Ana de Mena nació cerca de 1608 en la Isla de San Juan Bautista, hoy día conocida como Puerto Rico. A los veinte años, el 25 de junio de 1628, es juzgada por primera vez en un juicio o auto de fe del Santo Oficio (L. 1020, 288Bis). En ese momento, el escribano obvió su estatus social, el cual conocemos porque fue especificado en una segunda comparecencia al tribunal inquisitorial, el 26 de marzo de 1633, donde se menciona que era una mulata libre (L. 1020, 367v).[1] Los legajos de su juicio no han sido encontrados, posiblemente fueron devorados por las llamas cuando el edificio del Santo Oficio en Cartagena de Indias, Nueva Granada, actual Colombia fue atacado por los patriotas de la ciudad, como parte de la guerra de independencia, en 1811.

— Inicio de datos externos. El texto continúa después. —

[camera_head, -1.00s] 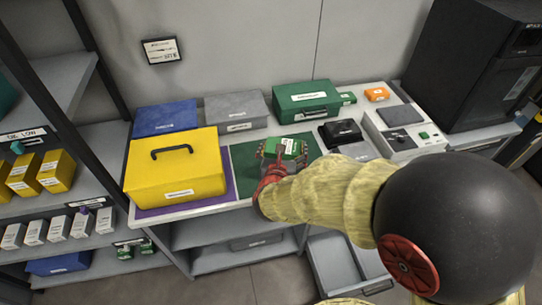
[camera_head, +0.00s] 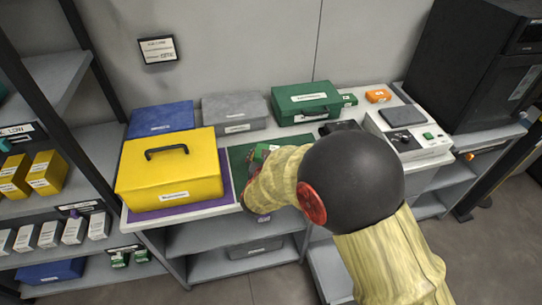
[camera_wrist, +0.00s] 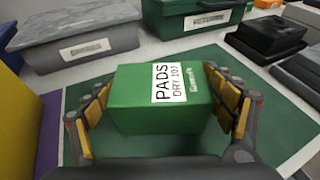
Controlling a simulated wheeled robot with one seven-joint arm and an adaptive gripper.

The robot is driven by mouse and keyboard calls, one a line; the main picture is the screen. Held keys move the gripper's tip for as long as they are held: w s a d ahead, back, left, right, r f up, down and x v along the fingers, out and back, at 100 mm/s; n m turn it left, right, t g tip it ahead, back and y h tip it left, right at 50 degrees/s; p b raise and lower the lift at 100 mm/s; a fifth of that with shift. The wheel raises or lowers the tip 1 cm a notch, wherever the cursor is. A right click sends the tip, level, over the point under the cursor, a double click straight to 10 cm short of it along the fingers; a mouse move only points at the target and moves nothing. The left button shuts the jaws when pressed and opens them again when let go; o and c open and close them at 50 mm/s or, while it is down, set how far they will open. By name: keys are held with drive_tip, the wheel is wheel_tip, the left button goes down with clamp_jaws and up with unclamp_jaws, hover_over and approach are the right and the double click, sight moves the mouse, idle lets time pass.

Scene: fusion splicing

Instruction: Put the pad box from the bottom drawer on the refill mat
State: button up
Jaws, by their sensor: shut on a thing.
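The green pad box (camera_wrist: 150,118), labelled "PADS DRY", sits between the fingers of my gripper (camera_wrist: 160,100) in the wrist view. My gripper is shut on its two sides. The box is over the dark green refill mat (camera_wrist: 272,120), which spreads around it; I cannot tell whether its underside touches the mat. In the head view my arm hides most of the gripper, and only a bit of the box (camera_head: 259,153) shows. The mat (camera_head: 238,160) shows left of it. An open drawer (camera_head: 326,268) low under the bench is partly hidden by my arm.
A yellow case (camera_head: 170,175) on a purple mat stands left of the green mat. Blue (camera_head: 162,119), grey (camera_head: 235,112) and green (camera_head: 305,102) cases line the back. A black device (camera_head: 340,127) and a white splicer-like unit (camera_head: 410,130) stand to the right.

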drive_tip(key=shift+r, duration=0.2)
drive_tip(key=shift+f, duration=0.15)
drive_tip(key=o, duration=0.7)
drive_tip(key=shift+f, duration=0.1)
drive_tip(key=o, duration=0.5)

Sobre Ana de Mena, entendemos que llegó y se estableció desde muy joven (por las condiciones que discutiremos más adelante) en La Habana, Cuba. Acción que nos confirma el alto grado de movilidad existente en las Antillas y el Caribe de aquel entonces. En este caso en particular, vemos cómo una mulata nacida en Puerto Rico terminó viviendo en esta isla vecina y, posteriormente, con el desarrollo de su proceso de fe, viajó y residió en Cartagena de Indias, siendo ambos puertos de gran importancia para la región caribeña y antillana

La Habana, que desde 1592 llevaba el título de ciudad, era el último puerto por visitar y lugar de reunión de la flota española antes de partir hacia Sevilla con los tesoros y riquezas que se habían destinado para este fin. Según el fraile carmelita Antonio Vázquez de Espinosa (1954, 94-96) en su recorrido por esta ciudad, para los años 1621 y 1622, se describe un puerto concurrido, con unos 1,200 vecinos, sin contar familiares y esclavos, a los que se le sumaba una población flotante de marineros, militares y aventureros.

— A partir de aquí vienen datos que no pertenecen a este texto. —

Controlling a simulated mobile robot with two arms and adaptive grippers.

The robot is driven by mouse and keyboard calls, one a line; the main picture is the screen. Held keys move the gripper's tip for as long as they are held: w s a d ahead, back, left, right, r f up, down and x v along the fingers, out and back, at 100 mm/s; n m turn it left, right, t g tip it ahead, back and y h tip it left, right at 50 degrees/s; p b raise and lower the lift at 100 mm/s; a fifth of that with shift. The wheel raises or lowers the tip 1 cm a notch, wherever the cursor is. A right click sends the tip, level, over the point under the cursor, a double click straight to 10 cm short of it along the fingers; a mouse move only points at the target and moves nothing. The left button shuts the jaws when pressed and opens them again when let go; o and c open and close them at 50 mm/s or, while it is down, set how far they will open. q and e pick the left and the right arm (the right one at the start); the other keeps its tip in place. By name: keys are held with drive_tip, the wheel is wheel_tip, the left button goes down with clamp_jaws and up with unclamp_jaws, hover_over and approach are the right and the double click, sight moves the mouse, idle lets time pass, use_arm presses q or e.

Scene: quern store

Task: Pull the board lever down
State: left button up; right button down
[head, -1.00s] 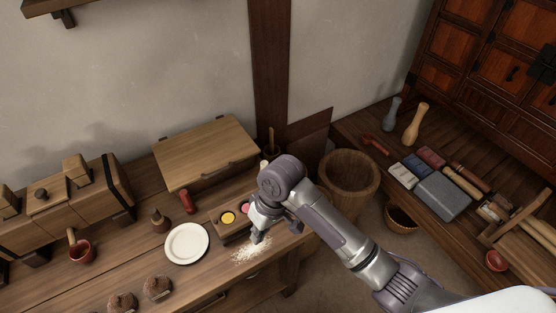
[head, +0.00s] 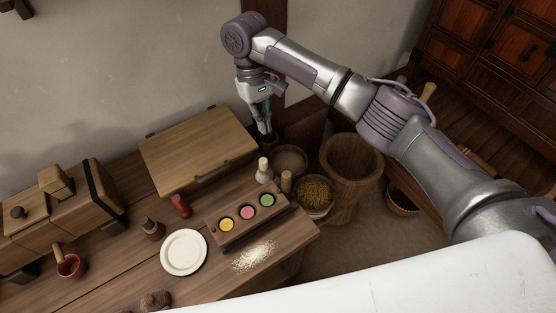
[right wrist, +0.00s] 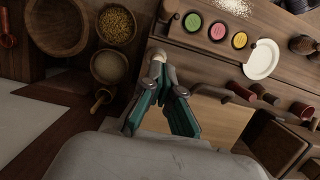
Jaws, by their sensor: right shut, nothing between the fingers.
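A dark wooden board (head: 235,229) with yellow, pink and green round wells lies on the bench; it also shows at the top of the right wrist view (right wrist: 178,34). I cannot make out for certain which part is its lever. A small red, handle-like piece (head: 181,206) stands left of the board, in front of the lidded box. My right gripper (head: 268,133) is raised behind the board, near the box's back right corner. Its teal fingers (right wrist: 166,80) are shut and empty, apart from the board. My left gripper is in neither view.
The wooden box (head: 198,150) fills the bench's back. A white-topped peg (head: 264,172), a bowl of grain (head: 315,197) and a large wooden tub (head: 350,165) stand to the right. A white plate (head: 184,252) and spilled powder (head: 254,256) lie in front.

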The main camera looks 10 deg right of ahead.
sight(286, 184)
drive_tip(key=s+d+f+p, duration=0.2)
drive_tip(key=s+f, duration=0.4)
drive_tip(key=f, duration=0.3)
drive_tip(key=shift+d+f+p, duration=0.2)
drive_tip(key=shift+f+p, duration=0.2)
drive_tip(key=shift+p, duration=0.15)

En el análisis que realiza el historiador cubano Isabelo Macías Domínguez (1978, 21), se estima una población permanente para la primera década del siglo XVII de unos 5,950 individuos, entre ellos, 3,000 esclavos. Al sumarse la población flotante, los números se duplicaban. Todo esto convertía a La Habana en el lugar ideal para establecer cualquier tipo de negocio e industria. De la misma forma que esclavistas, mercaderes y aventureros percibieron a esta ciudad como el lugar idóneo para comenzar sus negocios, los practicantes de las artes mágicas (hechiceras, magos, adivinos, entre otros) vieron una oportunidad de progresar. Tanto fue así que La Habana, y Cuba de manera general, entre 1610 a 1632 fue el lugar de residencia del 24.4% de los procesados por supersticiones en el tribunal inquisitorial de Cartagena de Indias (Crespo, 2013, 228).

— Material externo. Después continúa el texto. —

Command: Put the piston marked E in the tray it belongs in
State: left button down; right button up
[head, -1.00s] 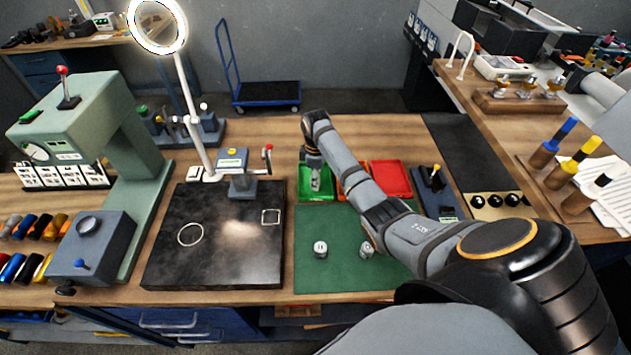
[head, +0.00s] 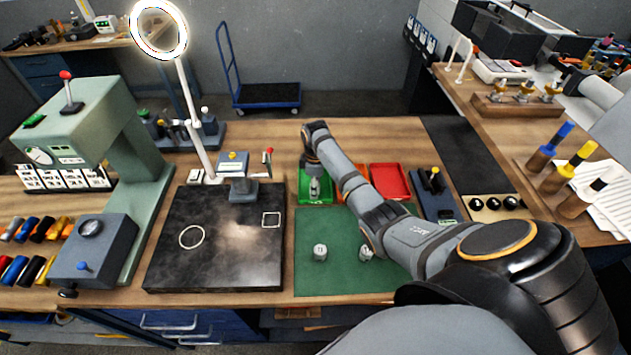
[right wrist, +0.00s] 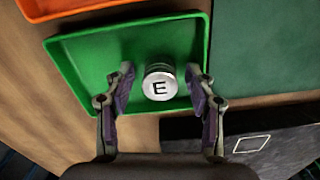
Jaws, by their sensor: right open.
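The piston marked E (right wrist: 159,84) stands upright in the green tray (right wrist: 75,62), its lettered top facing my right wrist camera. In the head view the green tray (head: 304,198) lies at the back of the green mat, with the piston (head: 315,187) in it below my right gripper (head: 313,170). My right gripper (right wrist: 163,92) is open in the wrist view, one finger on each side of the piston, with a visible gap at both sides. My left gripper is not in view.
Two other pistons stand on the green mat (head: 335,275), one on the left (head: 320,252) and one near my right arm (head: 366,253). An orange tray (head: 361,176) and a red tray (head: 391,181) sit right of the green tray. The dark granite plate (head: 215,255) lies left.

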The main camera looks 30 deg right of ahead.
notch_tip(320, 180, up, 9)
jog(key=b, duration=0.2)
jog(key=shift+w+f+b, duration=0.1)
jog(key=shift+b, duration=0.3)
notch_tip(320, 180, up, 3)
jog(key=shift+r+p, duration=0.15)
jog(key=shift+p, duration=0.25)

En el caso de las hechiceras, como Ana de Mena, las probabilidades eran varias. Ana debió desarrollarse preparando conjuros, pociones, adivinando el futuro, leyendo cartas y dando consejos. Las artes mágicas podían ser utilizadas para un sinfín de asuntos, tanto benéficos como maléficos (Russell, 2017, Gregor, 1972, Robbins, 1971 y Lea, 1957). No obstante, hubo tres áreas que eran rentables económicamente: los males de amor (problemas amorosos o sentimentales), la búsqueda del conocimiento oculto o de personas u objetos perdidos (adivinación), y el conseguir beneficios en los juegos de azar (Crespo, 2013, 209). La sociedad era una muy supersticiosa y los conocedores de las artes mágicas aprovechaban esto para mejorar su situación social y económica.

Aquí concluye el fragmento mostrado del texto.